═══ Source material

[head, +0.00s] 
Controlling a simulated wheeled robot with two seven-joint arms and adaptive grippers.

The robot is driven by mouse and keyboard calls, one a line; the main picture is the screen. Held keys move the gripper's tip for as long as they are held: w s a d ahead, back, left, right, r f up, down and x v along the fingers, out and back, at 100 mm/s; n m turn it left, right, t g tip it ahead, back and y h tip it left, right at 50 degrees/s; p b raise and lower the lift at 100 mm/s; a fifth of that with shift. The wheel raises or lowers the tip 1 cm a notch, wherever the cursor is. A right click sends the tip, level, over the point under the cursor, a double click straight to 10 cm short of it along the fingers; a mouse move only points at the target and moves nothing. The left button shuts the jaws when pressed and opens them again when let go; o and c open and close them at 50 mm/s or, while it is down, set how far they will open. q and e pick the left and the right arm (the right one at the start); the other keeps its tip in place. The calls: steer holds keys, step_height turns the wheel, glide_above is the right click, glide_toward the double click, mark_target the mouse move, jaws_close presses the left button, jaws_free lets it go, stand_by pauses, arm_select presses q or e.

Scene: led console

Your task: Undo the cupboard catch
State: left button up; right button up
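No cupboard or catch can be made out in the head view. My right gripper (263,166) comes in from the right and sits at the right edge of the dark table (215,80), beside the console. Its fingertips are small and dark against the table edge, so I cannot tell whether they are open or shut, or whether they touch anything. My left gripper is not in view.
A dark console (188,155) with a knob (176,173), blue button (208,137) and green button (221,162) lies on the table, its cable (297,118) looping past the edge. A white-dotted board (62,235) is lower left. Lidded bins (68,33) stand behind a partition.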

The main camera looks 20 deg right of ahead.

══════

Show the data once more, exactly as it was written.

[head, +0.00s] 
Controlling a simulated wheeled robot with two seven-joint arms and adaptive grippers.

The robot is driven by mouse and keyboard calls, one a line; the main picture is the screen. Held keys move the gripper's tip for as long as they are held: w s a d ahead, back, left, right, r f up, down and x v along the fingers, out and back, at 100 mm/s; n m turn it left, right, t g tip it ahead, back and y h tip it left, right at 50 degrees/s; p b raise and lower the lift at 100 mm/s; a fifth of that with shift. The wheel raises or lowers the tip 1 cm a notch, wherever the cursor is. A right click sends the tip, level, over the point under the cursor, a double click straight to 10 cm short of it along the fingers; a mouse move only points at the target and moves nothing. The left button shuts the jaws when pressed and opens them again when let go; o and c open and close them at 50 mm/s or, while it is down, set how far they will open. q and e pick the left and the right arm (the right one at the start); the other keeps its tip in place. The calls: steer holds keys, step_height turns the wheel, glide_above is the right click, glide_toward the double click, mark_target the mouse move, jaws_close presses the left button, jaws_free lets it go, stand_by pauses, arm_select presses q or e.

Scene: led console

Your task: Undo the cupboard catch
State: left button up; right button up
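No cupboard or catch can be made out in the head view. My right gripper (263,166) comes in from the right and sits at the right edge of the dark table (215,80), beside the console. Its fingertips are small and dark against the table edge, so I cannot tell whether they are open or shut, or whether they touch anything. My left gripper is not in view.
A dark console (188,155) with a knob (176,173), blue button (208,137) and green button (221,162) lies on the table, its cable (297,118) looping past the edge. A white-dotted board (62,235) is lower left. Lidded bins (68,33) stand behind a partition.

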The main camera looks 20 deg right of ahead.

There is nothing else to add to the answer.